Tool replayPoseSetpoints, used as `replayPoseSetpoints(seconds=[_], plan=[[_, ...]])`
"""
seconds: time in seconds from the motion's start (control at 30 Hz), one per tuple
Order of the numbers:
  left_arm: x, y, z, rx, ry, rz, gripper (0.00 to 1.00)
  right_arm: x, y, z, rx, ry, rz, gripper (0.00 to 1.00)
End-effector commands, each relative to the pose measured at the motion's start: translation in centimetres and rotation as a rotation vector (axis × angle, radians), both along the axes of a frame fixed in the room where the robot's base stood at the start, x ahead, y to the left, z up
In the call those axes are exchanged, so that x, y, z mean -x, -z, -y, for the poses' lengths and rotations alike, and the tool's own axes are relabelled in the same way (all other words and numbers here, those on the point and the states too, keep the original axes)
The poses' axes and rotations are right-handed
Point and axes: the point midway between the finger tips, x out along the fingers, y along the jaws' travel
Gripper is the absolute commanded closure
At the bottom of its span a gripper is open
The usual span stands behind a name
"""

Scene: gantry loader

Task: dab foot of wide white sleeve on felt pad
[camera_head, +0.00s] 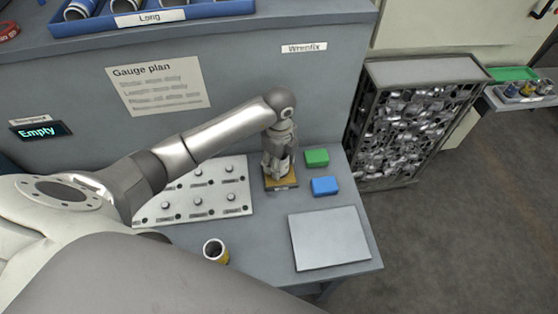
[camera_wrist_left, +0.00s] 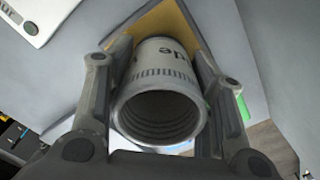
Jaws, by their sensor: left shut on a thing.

**Problem**
Quote exactly the lines from the one that contains "Scene: gantry loader" through the end of the listing above, both ends included, leaving out the pictures.

**Output of the exercise**
Scene: gantry loader

Task: dab foot of wide white sleeve on felt pad
[camera_head, +0.00s] 
[camera_wrist_left, +0.00s] 
Jaws, by their sensor: left shut on a thing.

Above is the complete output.